Stefan Molyneux from Free Domain.
Hope you're doing well. So with regards to the recent death of my father, I've really been thinking about what does it mean or what are the steps through which a relationship becomes irreparable?
It's a really, really important question because if a relationship is repairable, we want to fix it.
If a relationship is not repairable, then we don't want to waste time trying to fix it.
You know, it's the kind of thing that you have when you have a car.
My first car I had for like 14 years and at one point just keeping it running was more expensive than just getting another car.
In looking back on my 53-year on-again, off-again relationship with my father, I've sort of been trying to figure out, okay, what is it that makes a relationship repairable?
And I had decided some time ago that it was not repairable because I was tired of chasing after the man.
And I was tired of trying to make some sort of connection when it just wasn't happening.
And I was thinking this morning about one time when I was in university in Montreal.
I was at McGill. I was taking my undergraduate history degree and he came to stay with me for a couple of days.
He was in town for something else and he had arranged ahead of time to give a lecture at the university.
My father was professionally very accomplished in his field and he gave a lecture at the university and lots of people showed up.
It was an hour-long lecture and he was Pretty good.
I mean, it's not my feels, but he seemed pretty good.
And he was, you know, quite insistent that I come.
And of course, I wanted to go and see his thing, see what he did.
But I remember sitting in the top back row of the university lecture hall and watching my father do his thing.
And I didn't feel much at the time.
And looking back on it, it sort of makes sense to me now.
Which is, I think he wanted to show me how accomplished he was.

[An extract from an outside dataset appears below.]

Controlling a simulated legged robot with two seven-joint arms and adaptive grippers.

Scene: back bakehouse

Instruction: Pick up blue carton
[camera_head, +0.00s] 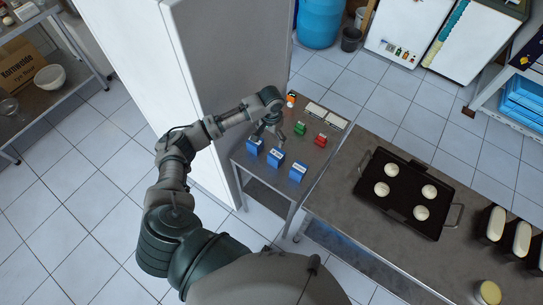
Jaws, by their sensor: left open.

And that I can completely understand.
I mean, showing off to your kids is kind of one of the dirty secrets of parenthood and you have to really restrain it to some degree because you want to give them room to sort of grow and flower.
But he wanted to show me I think he wanted to give me a reason to have pride in my heritage.
He's very big into family history, which I understand.
I remember sitting in that university lecture hall for a psychology class and coming across the name of William Molyneux, one of my ancestors who was best friends with John Locke.
And a great philosopher in his own right and just being like, whoa, how come I'm finding out about my family history from a textbook in an undergraduate psychology course rather than, say, from my family?
But this had all been shattered and wrecked by the Second World War.
So I think he wanted to show me that he was an accomplished person and good at what he did.
And he was. And he was.
And he was. But...
It's kind of a mixed bag, right?
Because if you have abandoned your children, the more successful you appear, the more accomplished you appear, the more you seem to Associate rejection of your children with accomplishment, with success. And I mean, I've had people on my show who've talked about how their fathers ended up with a second family that was very successful and so on.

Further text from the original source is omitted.